Inside Climate News reports that now that Chevron has been overturned, the Supreme Court has placed the onus squarely on judges to interpret regulatory law, which typically involves application of science and knowledge of the latest technological advances. In a scathing dissent, Associate Justice Elena Kagan said the court had removed “a cornerstone of administrative law,” upending the structure that supported much of the federal government’s functions. Kagan also wrote that the Chevron doctrine “has become part of the warp and woof of modern government, supporting regulatory efforts of all kinds—to name a few, keeping air and water clean, food and drugs safe, and financial markets honest. Agencies have expertise in those areas, Courts do not.”
Rachel Barkow, writing for the Intelligencer, penned Chevron’s central point is that when a statute leaves a particular question unanswered or ambiguous and an agency is assigned responsibility for administering that statute, the agency is better positioned to resolve the ambiguity than a court, and a court should defer to the agency’s interpretation if it is reasonable.
Even Judge Laurence Silberman, a conservative Republican judge on the United States Court of Appeals for the District of Columbia Circuit, said in a speech as early as 1989, “Chevron’s rule — that the federal judiciary must defer to an agency’s reasonable construction of a statute it is charged with enforcing, if Congress has not directly addressed the question at issue — is simply a sound recognition that a political branch, the executive, has a greater claim to make policy choices than the judiciary.” As he noted, “The agencies — even the independent ones — have superior political standing to the life-tenured federal judiciary in performing that policy making function.”
The six-justice conservative majority on the Court now stands at the ready to reverse any agency decision it does not like, unfettered by any sense of deference of the agency view. It does not take a fortune teller to predict they will favor the conservative outcomes and reject the liberal ones, for that has been the pattern of this Court. Lower-court judges will certainly keep this in mind as they review agency decisions, and conservative judges will know the Court will have their back.

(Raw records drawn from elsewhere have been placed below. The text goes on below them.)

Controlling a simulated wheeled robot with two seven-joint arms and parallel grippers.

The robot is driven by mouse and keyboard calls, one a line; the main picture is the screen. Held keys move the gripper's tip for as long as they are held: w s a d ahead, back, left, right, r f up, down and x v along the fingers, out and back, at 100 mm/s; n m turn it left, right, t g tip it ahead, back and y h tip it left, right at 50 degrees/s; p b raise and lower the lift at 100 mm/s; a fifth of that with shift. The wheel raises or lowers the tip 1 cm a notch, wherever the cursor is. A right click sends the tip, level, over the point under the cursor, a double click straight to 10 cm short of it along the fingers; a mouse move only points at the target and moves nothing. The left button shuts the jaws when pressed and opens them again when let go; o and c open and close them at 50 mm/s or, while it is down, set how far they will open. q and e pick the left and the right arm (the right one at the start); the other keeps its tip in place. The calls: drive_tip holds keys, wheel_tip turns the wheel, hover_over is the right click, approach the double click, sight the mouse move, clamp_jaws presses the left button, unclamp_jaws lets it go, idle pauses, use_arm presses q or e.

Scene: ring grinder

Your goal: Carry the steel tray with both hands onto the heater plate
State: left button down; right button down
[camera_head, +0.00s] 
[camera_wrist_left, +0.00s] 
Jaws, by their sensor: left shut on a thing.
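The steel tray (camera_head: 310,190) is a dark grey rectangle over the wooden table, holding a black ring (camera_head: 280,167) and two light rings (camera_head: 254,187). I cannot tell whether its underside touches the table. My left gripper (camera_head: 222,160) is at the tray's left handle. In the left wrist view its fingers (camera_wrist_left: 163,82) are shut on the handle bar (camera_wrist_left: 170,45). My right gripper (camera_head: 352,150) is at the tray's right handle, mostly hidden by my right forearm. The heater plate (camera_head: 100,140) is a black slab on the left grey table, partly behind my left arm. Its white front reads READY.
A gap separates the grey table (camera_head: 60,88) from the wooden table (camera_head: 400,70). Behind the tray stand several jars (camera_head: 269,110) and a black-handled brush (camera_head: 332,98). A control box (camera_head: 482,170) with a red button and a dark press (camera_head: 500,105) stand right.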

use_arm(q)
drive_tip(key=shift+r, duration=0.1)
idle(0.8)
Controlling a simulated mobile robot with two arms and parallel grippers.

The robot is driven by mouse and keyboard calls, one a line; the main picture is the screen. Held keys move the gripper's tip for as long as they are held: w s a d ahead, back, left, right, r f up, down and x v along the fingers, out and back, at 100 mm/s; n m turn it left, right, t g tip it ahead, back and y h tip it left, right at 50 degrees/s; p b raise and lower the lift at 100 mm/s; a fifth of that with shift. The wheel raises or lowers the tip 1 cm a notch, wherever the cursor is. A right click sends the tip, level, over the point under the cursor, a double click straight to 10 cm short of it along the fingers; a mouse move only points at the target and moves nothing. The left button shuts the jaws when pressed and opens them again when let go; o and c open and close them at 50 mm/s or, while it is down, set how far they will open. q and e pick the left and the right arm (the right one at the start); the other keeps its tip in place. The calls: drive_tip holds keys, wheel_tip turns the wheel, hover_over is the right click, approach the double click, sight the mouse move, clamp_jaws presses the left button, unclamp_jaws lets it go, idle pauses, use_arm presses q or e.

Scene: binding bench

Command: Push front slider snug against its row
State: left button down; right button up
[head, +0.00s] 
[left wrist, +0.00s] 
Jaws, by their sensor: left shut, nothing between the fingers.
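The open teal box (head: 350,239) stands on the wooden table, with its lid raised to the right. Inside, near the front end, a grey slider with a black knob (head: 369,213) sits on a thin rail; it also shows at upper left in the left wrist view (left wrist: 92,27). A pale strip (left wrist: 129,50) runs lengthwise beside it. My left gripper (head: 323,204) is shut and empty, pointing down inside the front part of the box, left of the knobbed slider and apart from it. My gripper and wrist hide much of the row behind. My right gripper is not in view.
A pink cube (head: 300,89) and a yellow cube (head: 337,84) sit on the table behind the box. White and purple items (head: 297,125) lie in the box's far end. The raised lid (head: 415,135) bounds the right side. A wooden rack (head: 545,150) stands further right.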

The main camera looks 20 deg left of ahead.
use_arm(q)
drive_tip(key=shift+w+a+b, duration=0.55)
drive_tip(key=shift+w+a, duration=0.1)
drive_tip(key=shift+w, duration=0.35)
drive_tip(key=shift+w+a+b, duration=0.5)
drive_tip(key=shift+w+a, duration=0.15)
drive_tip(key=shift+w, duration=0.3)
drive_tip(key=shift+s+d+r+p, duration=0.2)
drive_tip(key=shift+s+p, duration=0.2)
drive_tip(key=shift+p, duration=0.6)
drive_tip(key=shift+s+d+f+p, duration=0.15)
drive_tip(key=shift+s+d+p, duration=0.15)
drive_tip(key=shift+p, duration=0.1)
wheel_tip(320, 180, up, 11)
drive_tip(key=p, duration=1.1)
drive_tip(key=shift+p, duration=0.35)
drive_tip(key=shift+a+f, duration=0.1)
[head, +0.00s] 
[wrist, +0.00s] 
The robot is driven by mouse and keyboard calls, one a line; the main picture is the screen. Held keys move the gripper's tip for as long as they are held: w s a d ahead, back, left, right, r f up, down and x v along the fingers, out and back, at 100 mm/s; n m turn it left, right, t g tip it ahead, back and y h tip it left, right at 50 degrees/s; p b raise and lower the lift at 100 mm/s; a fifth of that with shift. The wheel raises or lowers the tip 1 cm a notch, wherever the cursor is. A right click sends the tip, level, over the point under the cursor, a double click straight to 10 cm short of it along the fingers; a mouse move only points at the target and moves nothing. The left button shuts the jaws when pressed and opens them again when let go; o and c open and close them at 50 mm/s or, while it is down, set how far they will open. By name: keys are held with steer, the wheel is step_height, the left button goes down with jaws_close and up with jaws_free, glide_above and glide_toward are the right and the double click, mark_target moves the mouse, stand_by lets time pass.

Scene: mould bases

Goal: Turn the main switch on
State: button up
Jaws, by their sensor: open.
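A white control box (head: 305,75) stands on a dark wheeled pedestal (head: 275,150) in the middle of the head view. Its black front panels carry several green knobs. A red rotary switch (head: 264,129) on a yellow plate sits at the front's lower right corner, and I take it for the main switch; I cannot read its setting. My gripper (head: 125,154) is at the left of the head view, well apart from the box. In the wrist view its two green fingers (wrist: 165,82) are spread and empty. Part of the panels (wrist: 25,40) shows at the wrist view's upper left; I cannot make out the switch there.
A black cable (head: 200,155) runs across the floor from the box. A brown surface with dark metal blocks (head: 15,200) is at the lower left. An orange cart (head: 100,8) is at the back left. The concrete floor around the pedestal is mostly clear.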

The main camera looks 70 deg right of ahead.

Charles Pierce jumped in with “Perhaps most fundamentally, Chevron’s presumption is misguided because agencies have no special competence in resolving statutory ambiguities. Courts do.” So instead of career scientists deciding that the E. coli convention in your pork loin makes it inadvisable to eat, some twenty-two-year old law clerk fresh out of Regent University School of Law will. Bon appétit!
He added Getting rid of Chevron was one of the golden dreams of the country’s oligarchs and the judges and lawyers in their pay. Along with Roe v. Wade, it was number one on the conservative hit parade. But Justice Neil Gorsuch, whose concurrence is chock-full of the kind of tinhorn erudition so beloved by the carefully manufactured conservative majority, has perhaps a special reason to dance on Chevron’s grave. His mother, Anne Gorsuch, was hired by the Reagan administration to run the EPA—into the ground, apparently.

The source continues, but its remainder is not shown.